November 25 | 2019
Don’t you just love it when it’s not digital?
Rain or shine, whatever the season, the painters of Colossal Media can be found across New York creating beautiful pieces of handmade advertising for a wide variety of brands. With a brush, lots of paint, and precision-focus they transform white walls into giant murals and create outdoor ads that actually get noticed. But why is this handmade form of traditional outdoor media so popular in an age where everything turns digital?
Old fashion is the new cool
The tradition of hand-painted advertising resonates well with the Gen Z, paradoxically the same generation that prides itself in avoiding advertising. But ironically, it’s Gen Z and Instagram culture that’s largely responsible for the growing success of this “old-fashioned” form of advertisements.
Discussing the secret of their success, Maeve Roughton, Director of Creative Strategy at Colossal Media simply says: “There’s something nostalgic and hard-fought in hand-painted outdoor advertising. We believe in tradition, craftsmanship, curiosity, and we’ve found a lot of brands and people believe in those values too.”
Authenticity with a brush
Being the oldest form of advertising, hand-painted branding breathes craftsmanship, authenticity, and effort. This has also been associated with other bygone trends that come with Do It Yourself and Gen Z culture. Roughton continues: “We are proud to be the ones who revived this forgotten art.”
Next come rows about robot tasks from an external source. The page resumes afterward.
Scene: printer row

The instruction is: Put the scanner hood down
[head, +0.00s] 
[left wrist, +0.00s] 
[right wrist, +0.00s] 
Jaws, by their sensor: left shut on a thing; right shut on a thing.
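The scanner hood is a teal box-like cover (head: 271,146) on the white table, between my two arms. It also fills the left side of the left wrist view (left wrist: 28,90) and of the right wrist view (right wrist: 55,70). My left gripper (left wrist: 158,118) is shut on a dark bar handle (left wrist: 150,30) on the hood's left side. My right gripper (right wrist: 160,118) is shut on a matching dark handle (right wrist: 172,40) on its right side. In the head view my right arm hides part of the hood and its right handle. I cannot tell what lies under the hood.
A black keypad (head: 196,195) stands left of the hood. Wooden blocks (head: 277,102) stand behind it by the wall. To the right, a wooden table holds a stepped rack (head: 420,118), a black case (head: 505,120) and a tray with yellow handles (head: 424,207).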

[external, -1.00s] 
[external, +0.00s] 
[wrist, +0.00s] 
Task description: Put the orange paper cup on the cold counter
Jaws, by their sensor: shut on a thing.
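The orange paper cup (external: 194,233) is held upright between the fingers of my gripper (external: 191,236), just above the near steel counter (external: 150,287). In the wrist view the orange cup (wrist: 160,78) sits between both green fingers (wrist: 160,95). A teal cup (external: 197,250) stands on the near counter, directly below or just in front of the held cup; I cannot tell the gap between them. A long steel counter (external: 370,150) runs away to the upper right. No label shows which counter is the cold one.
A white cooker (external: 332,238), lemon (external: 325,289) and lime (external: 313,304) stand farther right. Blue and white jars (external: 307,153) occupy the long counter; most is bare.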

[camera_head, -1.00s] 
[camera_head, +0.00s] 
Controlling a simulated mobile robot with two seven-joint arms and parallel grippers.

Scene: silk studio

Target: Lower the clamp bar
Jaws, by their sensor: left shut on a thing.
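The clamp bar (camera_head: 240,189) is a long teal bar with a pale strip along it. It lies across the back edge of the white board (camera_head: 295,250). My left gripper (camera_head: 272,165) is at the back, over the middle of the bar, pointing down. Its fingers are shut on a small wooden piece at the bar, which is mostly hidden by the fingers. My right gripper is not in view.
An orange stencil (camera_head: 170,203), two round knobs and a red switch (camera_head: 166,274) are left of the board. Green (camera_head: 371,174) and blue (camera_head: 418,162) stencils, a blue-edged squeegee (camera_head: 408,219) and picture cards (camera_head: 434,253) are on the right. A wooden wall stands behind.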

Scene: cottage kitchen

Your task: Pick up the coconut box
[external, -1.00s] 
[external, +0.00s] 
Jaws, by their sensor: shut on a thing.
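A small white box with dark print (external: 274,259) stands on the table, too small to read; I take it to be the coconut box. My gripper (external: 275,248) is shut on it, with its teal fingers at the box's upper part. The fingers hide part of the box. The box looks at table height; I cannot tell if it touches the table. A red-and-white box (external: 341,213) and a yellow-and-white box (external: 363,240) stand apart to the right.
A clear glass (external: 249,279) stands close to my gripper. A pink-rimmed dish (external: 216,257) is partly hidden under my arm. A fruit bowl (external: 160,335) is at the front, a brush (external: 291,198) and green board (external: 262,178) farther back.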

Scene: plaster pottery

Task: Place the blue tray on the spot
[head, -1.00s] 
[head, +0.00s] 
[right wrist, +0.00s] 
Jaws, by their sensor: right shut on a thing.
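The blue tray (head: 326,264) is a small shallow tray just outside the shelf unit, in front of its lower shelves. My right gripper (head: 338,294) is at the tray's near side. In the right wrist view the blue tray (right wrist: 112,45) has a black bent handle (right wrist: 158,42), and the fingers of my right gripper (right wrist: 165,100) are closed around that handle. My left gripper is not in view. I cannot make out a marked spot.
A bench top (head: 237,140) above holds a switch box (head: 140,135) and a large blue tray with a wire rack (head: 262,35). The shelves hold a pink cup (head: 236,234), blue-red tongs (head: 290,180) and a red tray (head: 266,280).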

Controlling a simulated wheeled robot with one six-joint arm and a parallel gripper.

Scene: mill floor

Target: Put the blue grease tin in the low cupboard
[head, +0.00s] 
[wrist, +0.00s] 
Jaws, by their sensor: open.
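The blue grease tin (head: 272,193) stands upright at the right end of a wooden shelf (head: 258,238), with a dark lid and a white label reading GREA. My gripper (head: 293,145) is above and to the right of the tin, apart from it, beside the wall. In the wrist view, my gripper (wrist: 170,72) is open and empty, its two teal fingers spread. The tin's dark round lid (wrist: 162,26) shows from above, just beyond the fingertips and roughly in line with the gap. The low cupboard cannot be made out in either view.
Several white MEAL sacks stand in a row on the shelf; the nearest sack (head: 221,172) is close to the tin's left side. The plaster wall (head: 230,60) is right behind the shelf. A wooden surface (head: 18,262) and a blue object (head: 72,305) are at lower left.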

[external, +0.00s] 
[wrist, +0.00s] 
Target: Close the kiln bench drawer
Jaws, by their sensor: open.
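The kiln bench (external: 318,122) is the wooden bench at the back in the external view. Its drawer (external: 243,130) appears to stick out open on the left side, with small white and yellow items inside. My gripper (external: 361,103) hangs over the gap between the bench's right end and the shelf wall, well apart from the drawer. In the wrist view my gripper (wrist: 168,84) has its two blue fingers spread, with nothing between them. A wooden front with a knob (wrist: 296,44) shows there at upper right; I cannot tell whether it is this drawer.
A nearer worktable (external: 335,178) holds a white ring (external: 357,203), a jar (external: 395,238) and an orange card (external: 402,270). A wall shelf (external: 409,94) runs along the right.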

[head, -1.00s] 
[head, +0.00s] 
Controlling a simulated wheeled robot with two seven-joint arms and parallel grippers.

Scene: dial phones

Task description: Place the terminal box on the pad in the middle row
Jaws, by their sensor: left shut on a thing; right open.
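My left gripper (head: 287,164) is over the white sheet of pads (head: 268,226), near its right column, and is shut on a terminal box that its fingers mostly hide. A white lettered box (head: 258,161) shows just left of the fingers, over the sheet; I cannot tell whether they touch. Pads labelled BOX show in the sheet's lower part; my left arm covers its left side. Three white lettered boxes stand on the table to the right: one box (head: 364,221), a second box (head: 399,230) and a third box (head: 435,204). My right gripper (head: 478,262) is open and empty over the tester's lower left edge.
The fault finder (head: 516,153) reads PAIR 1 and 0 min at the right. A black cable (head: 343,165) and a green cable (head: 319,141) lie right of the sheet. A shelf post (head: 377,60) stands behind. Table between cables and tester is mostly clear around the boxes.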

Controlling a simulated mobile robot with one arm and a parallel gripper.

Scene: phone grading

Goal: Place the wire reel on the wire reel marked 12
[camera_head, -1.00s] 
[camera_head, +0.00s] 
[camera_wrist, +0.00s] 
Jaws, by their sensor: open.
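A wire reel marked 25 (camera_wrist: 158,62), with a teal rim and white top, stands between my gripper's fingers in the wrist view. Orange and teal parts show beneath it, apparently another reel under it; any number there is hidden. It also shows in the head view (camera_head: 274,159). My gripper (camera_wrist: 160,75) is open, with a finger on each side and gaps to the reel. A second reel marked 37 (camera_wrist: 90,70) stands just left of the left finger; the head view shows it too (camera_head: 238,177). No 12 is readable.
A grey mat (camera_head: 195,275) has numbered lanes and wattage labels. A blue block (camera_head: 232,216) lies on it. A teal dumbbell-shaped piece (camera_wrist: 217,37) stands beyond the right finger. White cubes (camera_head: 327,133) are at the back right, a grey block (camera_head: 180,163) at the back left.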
It is not only the finished work which is appreciated, but also its production. With an estimated 10,800 brush strokes per wall, hand-painted ads require a lot of effort. This is clearly reflected in the finished piece on the wall, and that hard work is noticed and appreciated by its audience. It is more like art than advertising – and as a result, gets photographed and shared.
Creating social landmarks
Colossal’s murals are designed to create this on-the-street engagement, making for a great visual and impactful post on Instagram. In this way, a physical piece of advertising can multiply its reach and gain a much larger audience virtually than just the ones that experienced it in ‘real-life’.
By changing the murals every four weeks, there is a continuous new flock of people visiting them. Some of the walls have become as much a landmark in New York City as the Brooklyn Bridge or the Empire State Building.
To further increase engagement, some walls now have QR codes to provide more information and a richer experience, whether through AR, geofencing, or drive-to-web applications. Roughton gives an example: “We painted a wall for New York Road Runners in Williamsburg and attached an AR experience to it. People got to learn interesting facts about the racecourse, and it became the perfect selfie backdrop for everyone who wanted a post-race picture with their medal.”
In this digital era of ad blockers, infinite scrolls and programmatic marketing, hand-painted outdoor media is able to engage a generation with compelling advertising that is not actually seen as advertising.
As Roughton concludes: “We live in an ever-changing, hyper-evolving world. Hand paint goes against the grain. We are able to humanize the marketing experience by transforming advertising into art.”